Copy from the first line below down to and including the line with "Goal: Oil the". Skip the pictures.

Supplied information:
== == ==

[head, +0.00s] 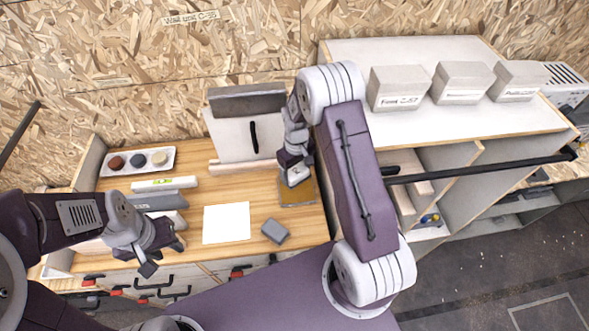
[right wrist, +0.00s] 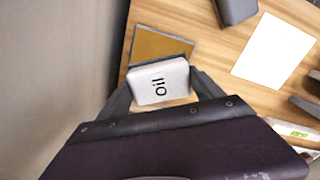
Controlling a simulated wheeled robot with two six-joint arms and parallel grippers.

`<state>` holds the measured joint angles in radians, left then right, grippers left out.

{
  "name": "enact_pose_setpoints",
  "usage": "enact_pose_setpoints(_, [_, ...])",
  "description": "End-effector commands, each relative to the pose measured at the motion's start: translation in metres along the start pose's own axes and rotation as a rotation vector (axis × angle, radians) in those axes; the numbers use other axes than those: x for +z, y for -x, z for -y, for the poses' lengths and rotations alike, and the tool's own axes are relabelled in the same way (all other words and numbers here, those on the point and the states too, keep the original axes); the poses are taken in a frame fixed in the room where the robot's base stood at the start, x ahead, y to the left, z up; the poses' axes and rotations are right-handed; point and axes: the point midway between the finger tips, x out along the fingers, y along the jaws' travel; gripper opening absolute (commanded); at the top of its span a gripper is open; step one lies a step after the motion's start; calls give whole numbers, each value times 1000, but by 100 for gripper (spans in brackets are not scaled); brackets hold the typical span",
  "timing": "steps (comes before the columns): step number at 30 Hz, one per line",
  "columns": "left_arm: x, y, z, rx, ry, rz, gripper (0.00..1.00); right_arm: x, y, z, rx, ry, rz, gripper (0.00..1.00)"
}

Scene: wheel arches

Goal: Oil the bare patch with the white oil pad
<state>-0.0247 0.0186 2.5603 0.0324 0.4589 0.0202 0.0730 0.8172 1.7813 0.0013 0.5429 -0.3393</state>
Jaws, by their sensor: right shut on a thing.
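My right gripper (right wrist: 162,88) is shut on the white oil pad (right wrist: 158,82), a rounded block marked "Oil". In the head view the pad (head: 297,177) shows as a small pale block under my right gripper (head: 296,170). Just beyond the pad in the wrist view lies a flat brown square with a grey edge (right wrist: 160,44); it is partly hidden by the pad and arm in the head view (head: 298,193). I cannot tell whether the pad touches it. No patch is clearly marked as bare. My left gripper (head: 163,256) is open and empty over the bench's front left.
A white sheet (head: 227,223) and a grey block (head: 275,231) lie on the wooden bench. A white panel (head: 243,137) stands behind; a shelf unit (head: 440,155) is right.

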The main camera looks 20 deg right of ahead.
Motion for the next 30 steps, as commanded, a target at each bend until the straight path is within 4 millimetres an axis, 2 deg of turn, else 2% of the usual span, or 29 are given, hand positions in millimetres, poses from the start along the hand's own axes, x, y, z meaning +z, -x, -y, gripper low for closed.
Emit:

== == ==

Result of the exercise:
[head, +0.00s] 
[right wrist, +0.00s] 
Controlling a simulated wheeled robot with two six-joint arms and parallel grippers.

`<state>` holds the measured joint angles in radians, left then right, grippers left out.

{
  "name": "enact_pose_setpoints",
  "usage": "enact_pose_setpoints(_, [_, ...])",
  "description": "End-effector commands, each relative to the pose measured at the motion's start: translation in metres along the start pose's own axes and rotation as a rotation vector (axis × angle, radians) in those axes; the numbers use other axes than those: x for +z, y for -x, z for -y, for the poses' lengths and rotations alike, and the tool's own axes are relabelled in the same way (all other words and numbers here, those on the point and the states too, keep the original axes); the poses are taken in a frame fixed in the room where the robot's base stood at the start, x ahead, y to the left, z up; the poses' axes and rotations are right-handed; point and axes: the point midway between the finger tips, x out along the fingers, y along the jaws' travel; gripper opening absolute (commanded); at the top of its span a gripper is open; step one lies a step after the motion's start; calls give whole numbers, each value times 1000, but by 100 for gripper (spans in brackets are not scaled); brackets hold the typical span",
  "timing": "steps (comes before the columns): step number at 30 Hz, one per line",
  "columns": "left_arm: x, y, z, rx, ry, rz, gripper (0.00..1.00); right_arm: x, y, z, rx, ry, rz, gripper (0.00..1.00)"
}

Scene: wheel arches

Goal: Oil the bare patch with the white oil pad

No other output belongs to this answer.